** START OF Data segment **
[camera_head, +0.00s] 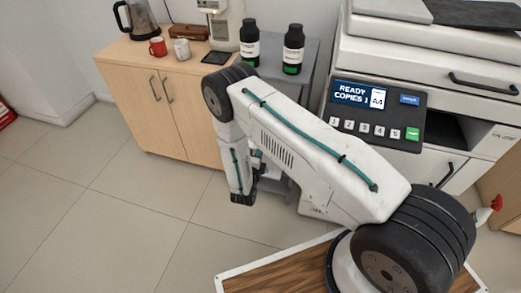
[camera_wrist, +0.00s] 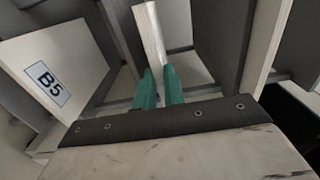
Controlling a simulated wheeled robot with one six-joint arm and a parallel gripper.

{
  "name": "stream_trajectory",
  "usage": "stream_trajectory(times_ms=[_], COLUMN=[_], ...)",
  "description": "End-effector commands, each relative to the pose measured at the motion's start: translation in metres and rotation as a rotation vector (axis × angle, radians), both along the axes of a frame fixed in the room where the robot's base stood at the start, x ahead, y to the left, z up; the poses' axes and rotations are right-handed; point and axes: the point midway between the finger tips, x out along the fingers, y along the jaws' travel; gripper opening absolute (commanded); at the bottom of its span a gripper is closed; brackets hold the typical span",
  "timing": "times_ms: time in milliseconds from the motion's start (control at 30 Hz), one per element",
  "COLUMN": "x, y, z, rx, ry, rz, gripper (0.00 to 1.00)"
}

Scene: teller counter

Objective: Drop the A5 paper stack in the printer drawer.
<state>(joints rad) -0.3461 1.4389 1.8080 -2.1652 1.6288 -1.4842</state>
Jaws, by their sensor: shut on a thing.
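My gripper (camera_wrist: 158,88) has green fingers, shut on a pale, narrow paper stack (camera_wrist: 150,35) seen nearly edge-on in the wrist view. No size label shows on this stack. In the head view my arm reaches down beside the grey shelf unit, and my fingers and the held stack cannot be made out there. The printer (camera_head: 375,110) stands at the right, its screen reading "READY COPIES 1 A4". A white lower front (camera_head: 450,165) with a dark handle shows on it, partly behind my arm. I cannot tell whether any drawer is open.
A white piece labelled B5 (camera_wrist: 48,82) stands left of my fingers among grey dividers. The grey shelf unit (camera_head: 313,60) carries two dark bottles (camera_head: 292,50). A wooden cabinet (camera_head: 150,90) with mugs and coffee things stands left. The tiled floor (camera_head: 110,220) is clear.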

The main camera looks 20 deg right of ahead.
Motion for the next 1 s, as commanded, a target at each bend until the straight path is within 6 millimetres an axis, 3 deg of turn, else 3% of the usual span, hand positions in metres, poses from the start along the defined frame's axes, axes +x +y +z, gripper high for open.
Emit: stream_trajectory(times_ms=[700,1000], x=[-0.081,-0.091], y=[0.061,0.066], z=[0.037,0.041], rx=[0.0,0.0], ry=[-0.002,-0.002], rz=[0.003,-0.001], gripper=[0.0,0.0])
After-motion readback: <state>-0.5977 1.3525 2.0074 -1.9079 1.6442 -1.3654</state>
** END OF Data segment **
Work to be completed
From the first line above down to the line with "<state>(joints rad) -0.3461", reproduce every line and no others, omitting pictures.

Answer to the problem
[camera_head, +0.00s] 
[camera_wrist, +0.00s] 
Controlling a simulated wheeled robot with one six-joint arm and a parallel gripper.

{
  "name": "stream_trajectory",
  "usage": "stream_trajectory(times_ms=[_], COLUMN=[_], ...)",
  "description": "End-effector commands, each relative to the pose measured at the motion's start: translation in metres and rotation as a rotation vector (axis × angle, radians), both along the axes of a frame fixed in the room where the robot's base stood at the start, x ahead, y to the left, z up; the poses' axes and rotations are right-handed; point and axes: the point midway between the finger tips, x out along the fingers, y along the jaws' travel; gripper opening absolute (commanded); at the bottom of its span a gripper is closed; brackets hold the typical span",
  "timing": "times_ms: time in milliseconds from the motion's start (control at 30 Hz), one per element",
  "COLUMN": "x, y, z, rx, ry, rz, gripper (0.00 to 1.00)"
}

Scene: teller counter

Objective: Drop the A5 paper stack in the printer drawer.
<state>(joints rad) -0.3461 1.4389 1.8080 -2.1652 1.6288 -1.4842</state>

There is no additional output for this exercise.